Suicide of French star chef blamed on Michelin guide woes
The Michelin Guide has been accused of a cover-up over the suicide of the leading French chef Bernard Loiseau.
Previously unseen documents suggested that Michelin had told him it had serious reservations about the quality of his restaurant months before he shot himself.
Ten years ago, Loiseau was France's most feted chef. Robert de Niro would drop in by helicopter for his signature dish of frog's legs with garlic puree and parsley sauce.
But on February 24, 2003, the chef told his 10-year-old son – one of three children – to go and play outside, went upstairs, locked the bedroom door and shot himself with a hunting rifle, a present from his wife.
His wife, Dominique, who took over the restaurant, described it as a "moment of madness" from a "manic depressive" who was "capable of great moments of euphoria and periods of deep anxiety".
Loiseau was known to be obsessed with losing a Michelin star, saying it would cost him "40 per cent" of his business.
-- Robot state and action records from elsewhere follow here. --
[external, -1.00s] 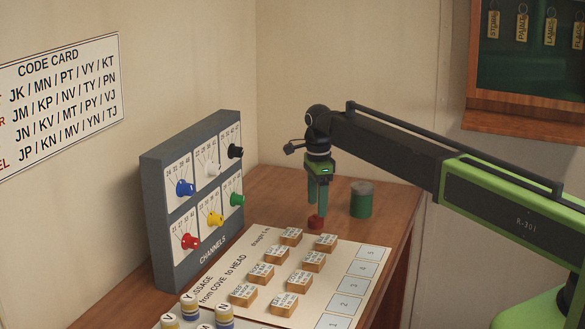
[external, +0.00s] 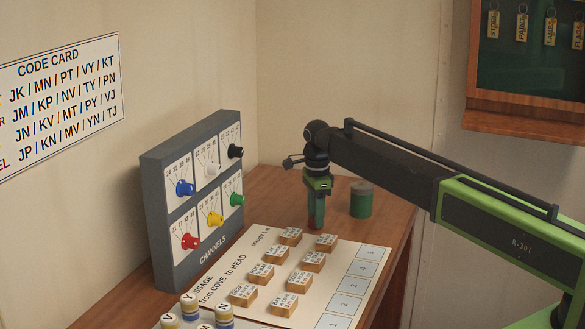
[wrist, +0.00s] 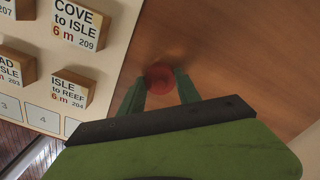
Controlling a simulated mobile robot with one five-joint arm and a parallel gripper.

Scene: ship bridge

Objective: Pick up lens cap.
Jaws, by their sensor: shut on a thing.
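The lens cap, a small red round piece, lies on the brown desk (external: 276,182) beyond the top edge of the message sheet. In the wrist view the lens cap (wrist: 159,75) sits between the tips of my green fingers. My gripper (external: 315,224) points straight down at the desk and is shut on the cap. It also shows in the wrist view (wrist: 160,86). In the external view the fingers hide most of the cap. I see no clear gap between the cap and the desk.
A green can (external: 361,200) with a grey top stands just right of my gripper. Several labelled wooden blocks (external: 290,237) sit on the pale sheet (external: 343,259) in front. The grey channels panel (external: 159,233) with coloured knobs stands at the left.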

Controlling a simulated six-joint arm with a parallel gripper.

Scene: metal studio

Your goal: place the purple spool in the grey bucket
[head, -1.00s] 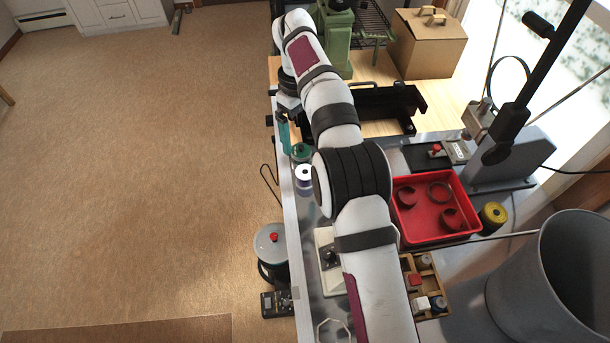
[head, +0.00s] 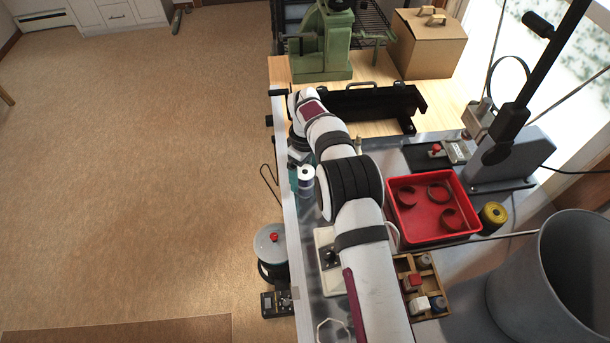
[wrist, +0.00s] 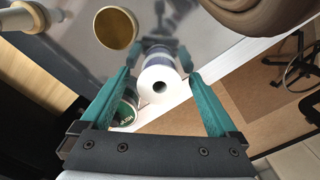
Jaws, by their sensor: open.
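The purple spool (head: 306,186) stands upright near the bench's left edge in the head view, its white end up. The wrist view looks down on this spool (wrist: 160,72), with its white rim and centre hole between the two teal fingers. My gripper (wrist: 164,58) is open, with a finger on either side of the spool; I cannot tell whether they touch it. In the head view my gripper (head: 296,180) is mostly hidden by my arm and the spool. The grey bucket (head: 556,285) stands at the lower right, its top open, far from my gripper.
A green-sided spool (wrist: 125,108) is close beside the left finger. A gold-rimmed round piece (wrist: 115,30) lies beyond it.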

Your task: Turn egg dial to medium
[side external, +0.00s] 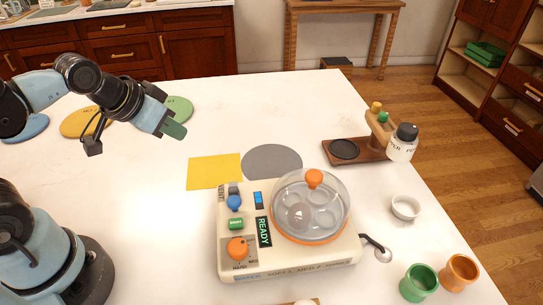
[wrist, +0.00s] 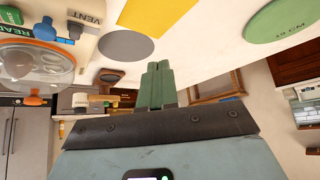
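The egg cooker (side external: 285,270) is a cream box on the white table, with a clear dome (side external: 325,205) on its right part. The orange egg dial (side external: 237,248) is at the front left of its top panel. A "HARD" label shows just below the dial; its pointer setting is too small to read. My gripper (side external: 174,130) is raised over the table, behind and to the left of the cooker, well apart from the dial. In the wrist view its green fingers (wrist: 158,84) are together with nothing between them.
A blue knob (side external: 234,203), a green button (side external: 236,224) and a READY display (side external: 264,232) sit near the dial. A yellow mat (side external: 214,171) and grey disc (side external: 271,162) lie behind the cooker. Green (side external: 418,283) and orange (side external: 459,273) cups stand right. The table's left middle is clear.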

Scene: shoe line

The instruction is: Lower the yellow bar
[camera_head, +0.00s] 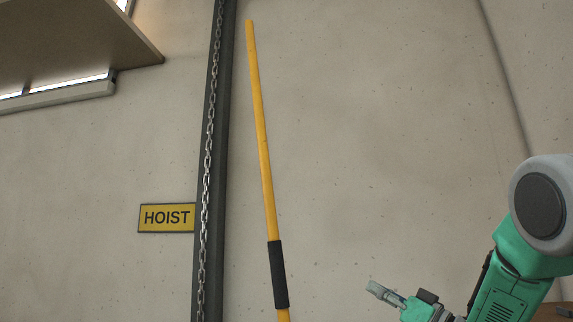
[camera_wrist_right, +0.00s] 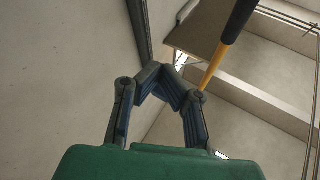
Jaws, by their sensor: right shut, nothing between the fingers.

Michelin denied ever threatening to withdraw a star, which Loiseau's restaurant ended up keeping. But 'L'Express' magazine has published a note by the guide's then-head, Derek Brown, that suggests otherwise.
Minutes from a 2002 meeting recount how he gave the Loiseaus a serious dressing down.
"Visibly 'shocked', (Loiseau) took me seriously. We'll see," the note said.